On 11/28/2021 10:37 AM, Thomas Koenig wrote:
> BGB <
cr8...@gmail.com> schrieb:
>> On 11/27/2021 4:28 AM, Thomas Koenig wrote:
>>> BGB <
cr8...@gmail.com> schrieb:
>>>> On 11/27/2021 2:04 AM, Quadibloc wrote:
>>>>> On Saturday, November 27, 2021 at 12:01:19 AM UTC-7, BGB wrote:
>>>>>
>>>>
>>>> I did more testing, and noted that for dividing sufficiently large
>>>> numbers, my approach:
>>>> r = ((1<<32)+(d-1))/d;
>>>> q = (n*r)>>32;
>>>
>>> Get "Hacker's Delight" and read the stuff about division by constants.
>>> It's quite well written.
>>>
>>
>> Yeah, I don't have this.
>
> It is addressed to compiler writers, so it is definitely something
> that could benefit you. (As you roll your own architecture, you
> could even implement a "signed division by 2" instruction, or at
> least POWER's ADDZE so you only need two instructions for that).
>
I did look it up, and noted that it is apparently freely available
online (well, as opposed to needing to order a book).
But, yeah, such an instruction could be possible.

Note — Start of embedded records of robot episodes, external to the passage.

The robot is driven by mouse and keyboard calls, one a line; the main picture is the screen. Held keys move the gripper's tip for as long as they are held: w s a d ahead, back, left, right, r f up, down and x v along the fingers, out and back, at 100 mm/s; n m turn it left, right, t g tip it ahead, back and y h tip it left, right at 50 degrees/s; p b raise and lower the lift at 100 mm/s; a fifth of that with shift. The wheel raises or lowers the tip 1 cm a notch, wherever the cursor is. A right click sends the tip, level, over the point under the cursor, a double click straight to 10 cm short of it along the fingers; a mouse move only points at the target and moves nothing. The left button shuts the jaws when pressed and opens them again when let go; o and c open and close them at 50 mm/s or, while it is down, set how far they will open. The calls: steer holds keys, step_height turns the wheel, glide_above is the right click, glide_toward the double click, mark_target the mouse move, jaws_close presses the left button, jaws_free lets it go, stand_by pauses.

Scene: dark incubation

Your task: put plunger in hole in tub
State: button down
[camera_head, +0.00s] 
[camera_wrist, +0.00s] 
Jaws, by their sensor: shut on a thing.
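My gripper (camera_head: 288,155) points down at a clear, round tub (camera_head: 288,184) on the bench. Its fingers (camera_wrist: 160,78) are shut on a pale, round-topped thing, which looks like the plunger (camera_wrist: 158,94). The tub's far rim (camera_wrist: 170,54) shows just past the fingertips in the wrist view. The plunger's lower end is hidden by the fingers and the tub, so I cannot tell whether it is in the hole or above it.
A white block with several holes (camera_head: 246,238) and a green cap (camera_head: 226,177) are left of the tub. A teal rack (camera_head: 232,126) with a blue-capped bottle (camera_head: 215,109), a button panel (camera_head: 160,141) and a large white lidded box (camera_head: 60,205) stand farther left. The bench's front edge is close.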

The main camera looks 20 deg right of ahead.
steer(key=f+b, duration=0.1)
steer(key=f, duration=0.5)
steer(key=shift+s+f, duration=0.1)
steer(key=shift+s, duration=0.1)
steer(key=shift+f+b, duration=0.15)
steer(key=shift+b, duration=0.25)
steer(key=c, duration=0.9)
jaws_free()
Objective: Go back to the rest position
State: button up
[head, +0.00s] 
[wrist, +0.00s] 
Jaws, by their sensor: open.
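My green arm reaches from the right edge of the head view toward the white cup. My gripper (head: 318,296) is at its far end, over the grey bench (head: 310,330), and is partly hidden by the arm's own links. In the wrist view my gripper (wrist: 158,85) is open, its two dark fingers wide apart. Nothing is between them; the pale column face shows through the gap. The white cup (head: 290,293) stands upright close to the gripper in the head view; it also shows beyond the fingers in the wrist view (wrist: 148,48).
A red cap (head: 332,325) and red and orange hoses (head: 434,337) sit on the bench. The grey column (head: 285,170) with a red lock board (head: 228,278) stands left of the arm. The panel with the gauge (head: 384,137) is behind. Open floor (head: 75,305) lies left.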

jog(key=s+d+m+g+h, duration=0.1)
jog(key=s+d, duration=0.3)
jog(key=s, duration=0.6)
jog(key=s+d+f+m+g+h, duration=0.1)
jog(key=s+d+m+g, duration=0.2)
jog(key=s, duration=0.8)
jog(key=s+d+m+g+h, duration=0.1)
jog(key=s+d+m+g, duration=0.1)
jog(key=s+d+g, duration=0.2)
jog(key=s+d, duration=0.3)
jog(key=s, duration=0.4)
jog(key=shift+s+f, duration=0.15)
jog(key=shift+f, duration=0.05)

As-is, signed division by power-of-2 is 4 instructions:
MOV Rs, Rt | CMPGE 0, Rs
ADD?F (d-1), Rt
SHAD Rt, -k, Rd
Where: k=log2(d), and Rt is a scratch register.
> As far as division by constands is concerned,
>
https://oeis.org/A346496 has a sequence for 32-bit unsigned
> division.
>
OK. I had done more testing and noted that my revised form still failed
for larger values with various divisors (7, 14, 19, 28, 31, ...).
I added logic to detect these cases and disable the optimization if it
would lead to unsafe results (and noted that these cases can be detected
without needing to brute-force the entire range).
Also switched the calculation for the shift to:
k = 31+ceil(log2(d));
The table-driven divider also now has a few extra checks for this.
It is possible I could add runtime calls for a 64*64->128 multiply with
a 128-bit right shift, which could potentially be used as a fallback case.
TBD.
Ironically, I did note recently when attempting to run a profiler on my
emulator (having to resort to WSL + gprof as none of the Windows
profilers seem to want to work right now), that apparently:
MOV (IR / 2R), ADD/SUB, SHAD/SHLD, ..., are actually some of the most
common instructions being executed, but are partly hidden away in my
other stats given that they are also typically executed in parallel with
other instructions, and thus partly avoid being counted in the
per-instruction clock-cycle budget.
So, say:
ADD 4, R5 | MOV.L (SP, 24), R4
Will only count the 'MOV.L' for its clock-cycles, and ignore the 'ADD'
(since its clock-cycles are effectively hidden behind the 'MOV.L').
For compiler stats:
~ 40% of F8 block instructions are in Lane 2/3;
~ 20% of F2 block instructions are in Lane 2/3;
~ 13% of F0 block instructions are in Lane 2/3;
None of the F1 block is in these lanes, partly as there is nothing in
the F1 block that is allowed in these lanes.
Annoyingly, some amount of the recent debugging did adversely effect the
Dhrystone score, but alas...